**THE EXERCISE**
Set down, without alteration, the lines from the one that contains "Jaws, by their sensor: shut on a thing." through the final line of the material below.

<<<<

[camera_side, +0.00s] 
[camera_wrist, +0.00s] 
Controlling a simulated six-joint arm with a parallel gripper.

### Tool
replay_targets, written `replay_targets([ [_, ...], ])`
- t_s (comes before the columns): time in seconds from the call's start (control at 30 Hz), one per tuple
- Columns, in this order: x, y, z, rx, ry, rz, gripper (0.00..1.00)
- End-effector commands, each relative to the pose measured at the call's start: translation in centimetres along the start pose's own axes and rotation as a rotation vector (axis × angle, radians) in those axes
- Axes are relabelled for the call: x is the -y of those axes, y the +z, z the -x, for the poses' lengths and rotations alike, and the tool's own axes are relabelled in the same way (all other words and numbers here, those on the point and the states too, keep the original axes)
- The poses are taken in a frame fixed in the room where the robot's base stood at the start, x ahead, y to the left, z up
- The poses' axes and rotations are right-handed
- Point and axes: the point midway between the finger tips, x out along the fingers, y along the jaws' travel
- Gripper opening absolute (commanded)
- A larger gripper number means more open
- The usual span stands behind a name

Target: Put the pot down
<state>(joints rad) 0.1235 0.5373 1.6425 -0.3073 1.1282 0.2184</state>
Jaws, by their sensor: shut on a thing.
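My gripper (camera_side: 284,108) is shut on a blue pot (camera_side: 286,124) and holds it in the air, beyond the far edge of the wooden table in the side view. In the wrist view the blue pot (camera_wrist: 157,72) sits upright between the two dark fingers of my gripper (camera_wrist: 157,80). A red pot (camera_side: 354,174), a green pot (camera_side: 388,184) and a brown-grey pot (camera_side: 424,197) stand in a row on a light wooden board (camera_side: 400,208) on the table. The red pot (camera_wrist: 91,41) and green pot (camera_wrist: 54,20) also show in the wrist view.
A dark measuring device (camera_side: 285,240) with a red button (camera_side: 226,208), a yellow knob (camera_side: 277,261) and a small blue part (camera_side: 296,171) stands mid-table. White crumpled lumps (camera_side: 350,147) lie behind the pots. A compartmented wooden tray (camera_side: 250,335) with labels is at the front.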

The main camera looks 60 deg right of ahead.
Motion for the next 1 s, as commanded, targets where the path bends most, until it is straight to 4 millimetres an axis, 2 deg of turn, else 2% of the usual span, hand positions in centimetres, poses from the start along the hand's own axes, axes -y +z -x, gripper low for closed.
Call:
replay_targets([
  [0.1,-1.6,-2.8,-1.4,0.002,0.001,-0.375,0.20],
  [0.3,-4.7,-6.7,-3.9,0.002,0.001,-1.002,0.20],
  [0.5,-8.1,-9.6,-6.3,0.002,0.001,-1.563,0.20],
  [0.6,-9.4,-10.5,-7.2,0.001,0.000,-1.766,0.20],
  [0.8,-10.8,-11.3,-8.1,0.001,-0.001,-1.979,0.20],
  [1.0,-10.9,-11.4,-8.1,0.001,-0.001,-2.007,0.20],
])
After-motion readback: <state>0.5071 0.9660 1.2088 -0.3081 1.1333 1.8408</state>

>>>>

**ANSWER TO THE PROBLEM**
Jaws, by their sensor: shut on a thing.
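My gripper (camera_side: 284,108) is shut on a blue pot (camera_side: 286,124) and holds it in the air, beyond the far edge of the wooden table in the side view. In the wrist view the blue pot (camera_wrist: 157,72) sits upright between the two dark fingers of my gripper (camera_wrist: 157,80). A red pot (camera_side: 354,174), a green pot (camera_side: 388,184) and a brown-grey pot (camera_side: 424,197) stand in a row on a light wooden board (camera_side: 400,208) on the table. The red pot (camera_wrist: 91,41) and green pot (camera_wrist: 54,20) also show in the wrist view.
A dark measuring device (camera_side: 285,240) with a red button (camera_side: 226,208), a yellow knob (camera_side: 277,261) and a small blue part (camera_side: 296,171) stands mid-table. White crumpled lumps (camera_side: 350,147) lie behind the pots. A compartmented wooden tray (camera_side: 250,335) with labels is at the front.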

The main camera looks 60 deg right of ahead.
Motion for the next 1 s, as commanded, targets where the path bends most, until it is straight to 4 millimetres an axis, 2 deg of turn, else 2% of the usual span, hand positions in centimetres, poses from the start along the hand's own axes, axes -y +z -x, gripper low for closed.
Call:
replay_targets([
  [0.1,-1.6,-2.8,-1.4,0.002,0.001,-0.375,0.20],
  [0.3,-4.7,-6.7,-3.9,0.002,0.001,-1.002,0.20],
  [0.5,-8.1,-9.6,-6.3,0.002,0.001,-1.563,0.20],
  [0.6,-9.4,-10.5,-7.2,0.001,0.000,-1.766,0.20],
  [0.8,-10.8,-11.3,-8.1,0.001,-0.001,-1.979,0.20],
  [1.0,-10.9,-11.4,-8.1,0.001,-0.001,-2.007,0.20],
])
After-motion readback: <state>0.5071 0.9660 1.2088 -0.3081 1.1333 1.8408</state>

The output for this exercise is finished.